Windows KDC - Delegation Option

Ben H bhendin at gmail.com
Fri Apr 25 19:16:08 EDT 2014


Great - thanks Greg - beginning to be much clearer.

So the TGT from B is actually a full request for the forwardable ticket
(not just a notification) and it gets sent right to the remote machine and
not cached locally.
I can confirm this with the issued time stamp not changing on the host, but
showing the current time on the remote.

Regarding the first question about the same ticket being cached with
different names... I'm sure this output has led to confusion with me
before, as I can't often justify what some of the tickets in the cache are
for:

Is there some way to show a mapping that these two tickets are really
identical?
Is the empty realm display really necessary once we have achieved the realm
name?  Why do we continue to show it if we have already received the realm?
Is it possible to avoid this situation by a more thorough configuration of
krb5.conf?
Why would the client be unable to determine the remote realm if I am
specifying a FQDN (i.e. shouldn't it assume the realm?)

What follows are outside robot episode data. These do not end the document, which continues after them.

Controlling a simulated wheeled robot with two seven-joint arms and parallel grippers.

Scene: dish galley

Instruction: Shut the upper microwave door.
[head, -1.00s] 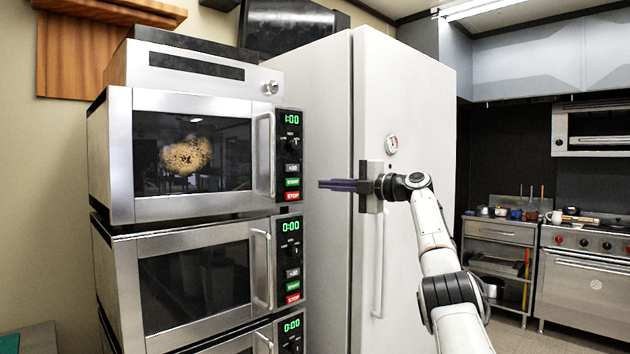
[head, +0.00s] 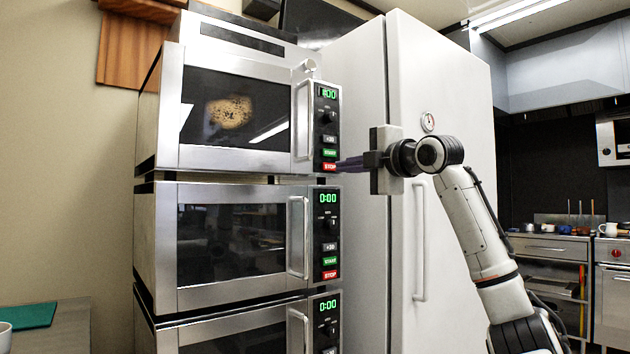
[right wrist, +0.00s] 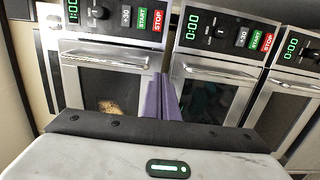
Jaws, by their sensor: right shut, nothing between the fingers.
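The upper microwave (head: 250,60) is the top of a steel stack. Its door (head: 170,120) has a dark window with a round brown food item (head: 230,112) behind it, and a vertical handle (head: 303,120) at the right. The door looks flush or nearly flush with the front; I cannot tell if it is latched. My right gripper (head: 338,165) is shut and empty, its purple fingers pointing left, by the STOP button of the upper panel. Contact is unclear. In the right wrist view the fingers (right wrist: 163,98) lie between the upper door (right wrist: 85,80) and the middle one. My left gripper is not in view.
The middle microwave (head: 235,240) and a lower one (head: 250,330) sit below, the middle door looking shut. A tall white fridge (head: 440,90) stands right behind my right arm. A counter with a green board (head: 28,315) is at the lower left.

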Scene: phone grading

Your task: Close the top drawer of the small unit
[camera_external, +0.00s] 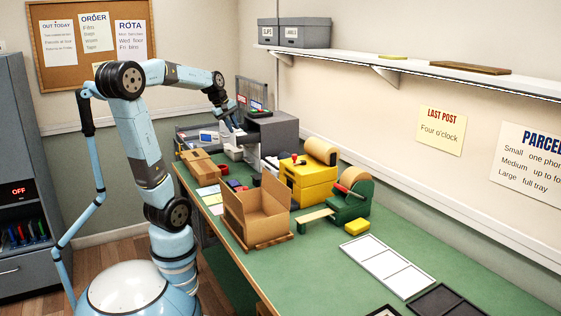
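The small grey unit (277,131) stands at the far end of the green bench. A grey part that looks like its top drawer (241,138) sticks out from its left side, towards my gripper. My gripper (231,124) is at the far end of the bench, just left of the unit, pointing down close to this drawer. Whether it touches the drawer cannot be told at this size. The fingers are small and dark, and their opening is not clear. The inside of the drawer is hidden.
An open cardboard box (256,208), a yellow machine (308,180) and a green tape dispenser (350,201) stand nearer on the bench. A closed carton (201,166) lies left of the unit. A shelf (420,70) runs along the wall above. A white tray (387,264) lies at the front right.

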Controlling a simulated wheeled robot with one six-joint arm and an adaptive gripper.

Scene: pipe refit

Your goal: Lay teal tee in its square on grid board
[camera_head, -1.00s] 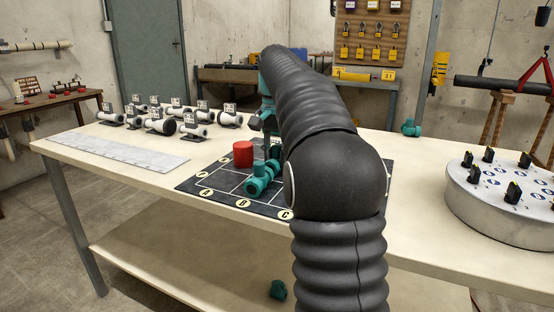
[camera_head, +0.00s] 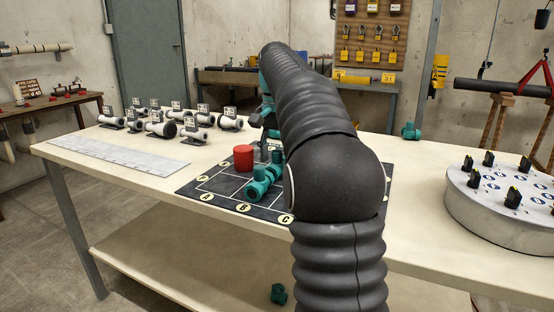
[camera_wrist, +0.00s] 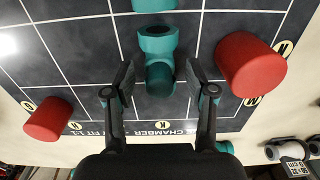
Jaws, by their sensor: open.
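A teal tee (camera_head: 262,186) lies on the dark grid board (camera_head: 222,187), near its lettered front edge. In the wrist view a teal fitting (camera_wrist: 158,42) lies on the board, its near end between my fingers. My gripper (camera_wrist: 160,91) is open, with a gap on both sides of the fitting and no contact visible. Another teal part (camera_wrist: 153,5) is cut off at the top of the wrist view. In the head view my arm hides part of the board and most of the gripper. I cannot tell which square the tee is in.
A red cylinder (camera_head: 243,158) stands on the board; the wrist view shows two red cylinders, right (camera_wrist: 250,66) and left (camera_wrist: 48,119). White pipe pieces with tags (camera_head: 160,127) stand at the back left. Another teal fitting (camera_head: 410,131) is at the back right. A round grey stand (camera_head: 500,215) is at the right.

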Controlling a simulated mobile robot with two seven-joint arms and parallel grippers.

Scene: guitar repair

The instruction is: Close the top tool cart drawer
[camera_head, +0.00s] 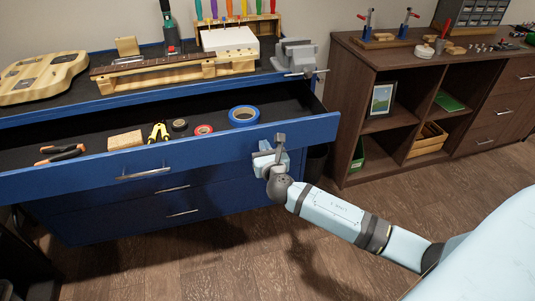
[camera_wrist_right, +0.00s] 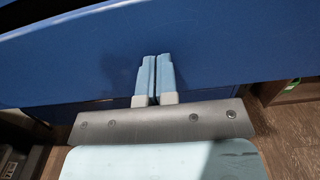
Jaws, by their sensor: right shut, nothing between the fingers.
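The top drawer (camera_head: 220,146) of the blue tool cart (camera_head: 100,215) is pulled out in the head view. It holds pliers, a sanding block, tape rolls and other small items. Its silver handle (camera_head: 145,174) is on the front, left of my gripper. My right gripper (camera_head: 279,142) is at the right part of the drawer front. In the right wrist view the two light blue fingers (camera_wrist_right: 155,75) are shut together with nothing between them, pointing at the blue drawer front (camera_wrist_right: 220,50). I cannot tell whether they touch it. My left gripper is not in view.
On the cart top are a guitar body (camera_head: 40,76), a guitar neck (camera_head: 175,69), a vise (camera_head: 297,55) and a rack of screwdrivers (camera_head: 240,20). A brown shelf unit (camera_head: 354,155) stands to the right. Wooden floor (camera_head: 200,262) in front of the cart is clear.

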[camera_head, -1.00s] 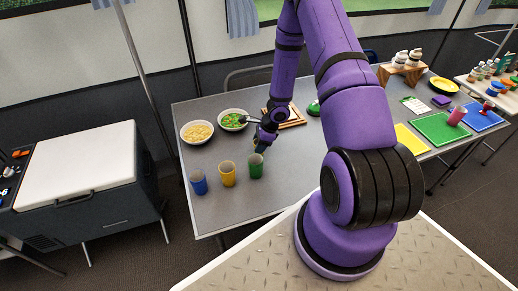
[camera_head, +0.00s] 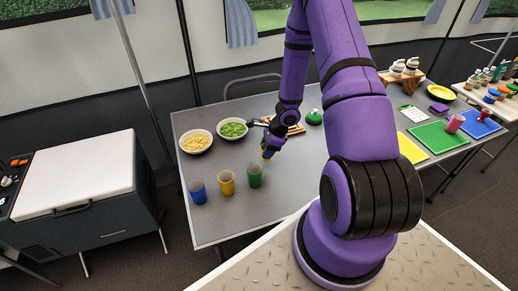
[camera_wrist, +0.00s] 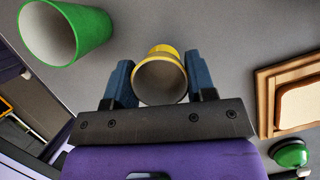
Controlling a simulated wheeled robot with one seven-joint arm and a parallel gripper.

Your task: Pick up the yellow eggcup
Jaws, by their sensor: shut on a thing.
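The yellow eggcup (camera_wrist: 160,50) is between the two blue fingers of my gripper (camera_wrist: 160,85) in the wrist view, its open rim facing the camera. The fingers press on both its sides. In the head view my gripper (camera_head: 267,150) is over the grey table, right of the green cup, with a small bit of the yellow eggcup (camera_head: 267,155) showing at its tip. I cannot tell whether the eggcup is clear of the table.
A green cup (camera_head: 254,175), a yellow cup (camera_head: 227,182) and a blue cup (camera_head: 197,190) stand along the table's near left. Bowls of pasta (camera_head: 196,141) and vegetables (camera_head: 232,128) are behind. A wooden board (camera_wrist: 270,95) and a green-topped thing (camera_wrist: 290,153) are to the right.

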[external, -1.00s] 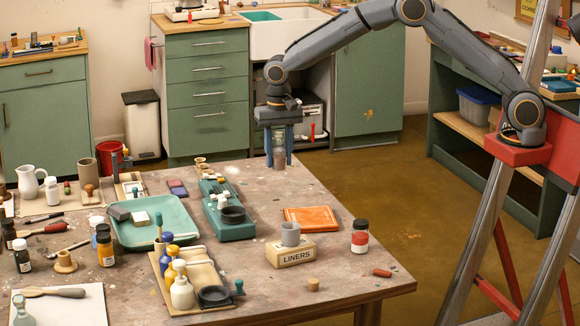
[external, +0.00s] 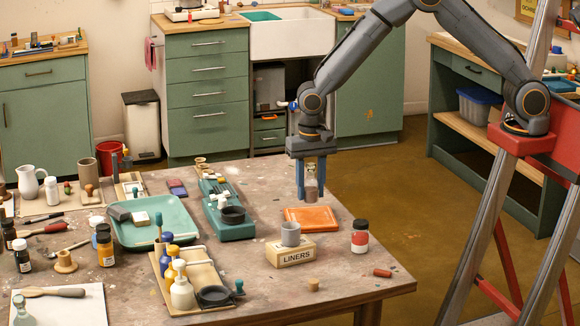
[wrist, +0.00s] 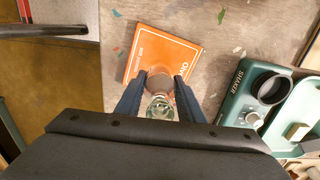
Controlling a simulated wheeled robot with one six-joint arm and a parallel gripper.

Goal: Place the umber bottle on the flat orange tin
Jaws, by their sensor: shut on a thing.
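My gripper (external: 311,187) is shut on a small bottle (external: 311,189) with a clear top and a brownish body. The bottle hangs upright between the blue fingers, just above the back part of the flat orange tin (external: 311,220). In the wrist view the bottle (wrist: 160,105) shows between the fingertips, with the orange tin (wrist: 160,55) beneath and beyond it. The fingers hide part of the bottle, and its label cannot be read. The tin lies flat on the table near its right edge, and its top is bare.
A box marked LINERS (external: 290,253) with a grey cup (external: 290,234) on it stands in front of the tin. A red-labelled jar (external: 360,237) stands to the right. The green shaker (external: 229,215) is to the left. The table edge lies close on the right.

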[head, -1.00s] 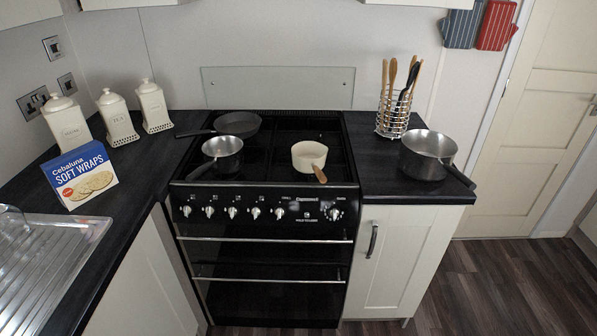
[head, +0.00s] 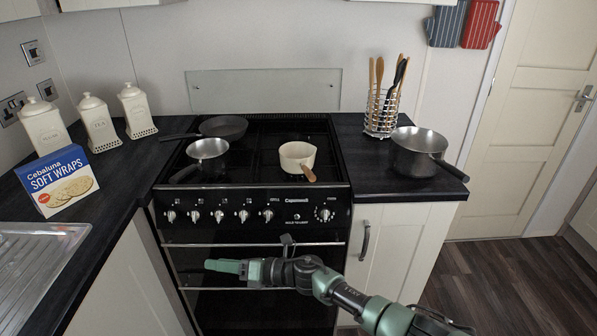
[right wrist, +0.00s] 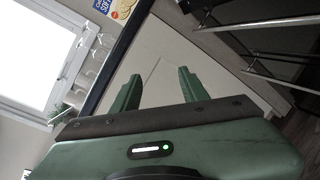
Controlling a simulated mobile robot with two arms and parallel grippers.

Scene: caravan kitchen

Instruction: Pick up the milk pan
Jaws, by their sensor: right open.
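A small cream pan with a wooden handle (head: 297,157), which looks like the milk pan, sits on the front right of the black hob. Its handle points toward the front right. My right gripper (head: 222,266) is in front of the oven door, well below the hob and apart from the pan. In the right wrist view its two green fingers (right wrist: 158,88) are spread with nothing between them, facing white cupboard doors. The pan is not in the right wrist view. My left gripper is in neither view.
A steel saucepan (head: 208,152) and a dark frying pan (head: 224,127) are on the hob's left. A large steel pot (head: 418,150) and a utensil rack (head: 382,112) stand on the right worktop. The oven handle (head: 250,244) sticks out near my right arm.

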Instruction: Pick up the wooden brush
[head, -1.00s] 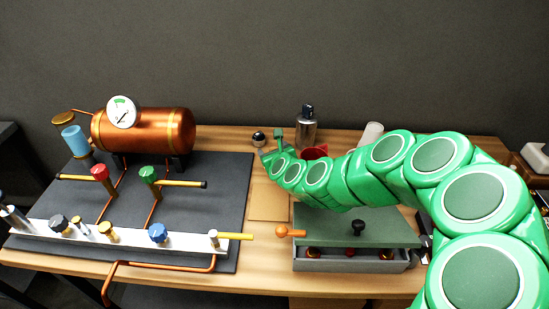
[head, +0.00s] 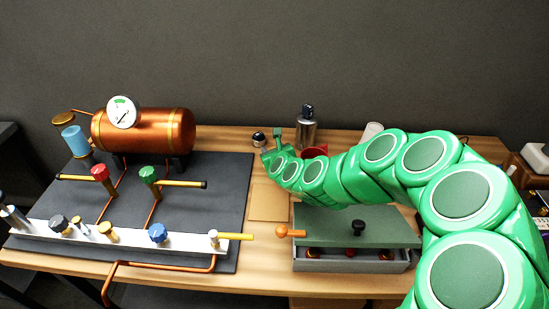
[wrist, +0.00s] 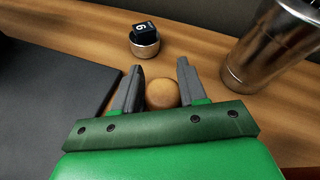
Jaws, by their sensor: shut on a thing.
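In the wrist view, a round, light-brown wooden end (wrist: 162,93), which looks like the top of the wooden brush, sits between the two grey fingers of my gripper (wrist: 160,72). My gripper is shut on it. The rest of the brush is hidden below this end and behind my gripper. In the head view, my gripper (head: 273,149) is low over the back of the wooden table, right of the dark mat; the brush cannot be made out there.
A small metal jar with a black top (wrist: 145,40) and a metal canister (wrist: 270,45) stand close beyond the fingers. A red object (head: 316,151) is just right of my gripper. A green-lidded box (head: 335,225) lies in front. The copper boiler (head: 150,131) stands left on the dark mat (head: 225,190).

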Can you point me to what might be the best resource to learn more about
this feature - as I'm having a hard time understanding the full concept.  I
wasn't previously aware that the cache could show two tickets that were
actually the same.

TIA




On Fri, Apr 25, 2014 at 5:45 PM, Greg Hudson <ghudson at mit.edu> wrote:

> On 04/25/2014 06:04 PM, Ben H wrote:
> > 04/25/14 16:34:02  04/26/14 02:31:06  host/centos64-01.mydomain.local@
> >         Flags: FA
> > 04/25/14 16:34:02  04/26/14 02:31:06
>  host/centos64-01.mydomain.local at MYDOMAIN.LOCAL
> >         Flags: FA
>
> These are the same ticket cached under two different names.
>
> When a client cannot determine the realm of a remote host
> authoritatively (via krb5.conf [domain_realm] in a typical setup), it
> tries to use referrals using the client principal realm.  Internally, a
> service principal is represented with an empty realm to mean "we don't
> know the realm yet."  Once the ticket is obtained, it is cached under
> the canonical service name with realm, and also under the internal "we
> don't know the realm yet" name so that the referral request does not
> have to be repeated.
>
> > Can I assume this means that the FfA krbtgt on the destination station
> > was passed directly from the host over the application (ssh) and no
> > additional tickets are necessary (at least until destination needs to
> > request one on my behalf)?
>
> Correct, but the ticket that was forwarded to the remote server was not
> cached on the client.
>
> > Additionally, the two TGS-REQ/TGS-REP pairs transmitted between host and
> > KDC are of the following nature:
> > A - KDC_REQ_BODY is for host/centos64-01.mydomain.local FORWADABLE,
> > CANONICALIZE
> > B - KDC_REQ_BODY is for krbtgt/MYDOMAIN.LOCAL FORWARDABLE, FORWARDED
> >
> > I don't understand how A and B map to ticket's #2 and #3 above.
>
> A maps to tickets #2 and #3.  B maps to the ticket in the remote realm's
> cache.
>
> > Additionally, what purpose is request B performing?  Is it simply a
> > request to tell the KDC that my ticket *has* been forwarded to a remote
> > system?  If so what is the necessity for this notification and response
>
> For two reasons, one no longer important in most deployments:
>
> 1. Tickets can have IP address restrictions, in which case you need to
> get a new TGT with the address of the remote host.  IP address
> restrictions have fallen out of favor because of NATs, but they used to
> be common.
>
> 2. The new TGT has a different session key from your original TGT, which
> means the remote host cannot use that credential to decrypt
> communications made using your original TGT.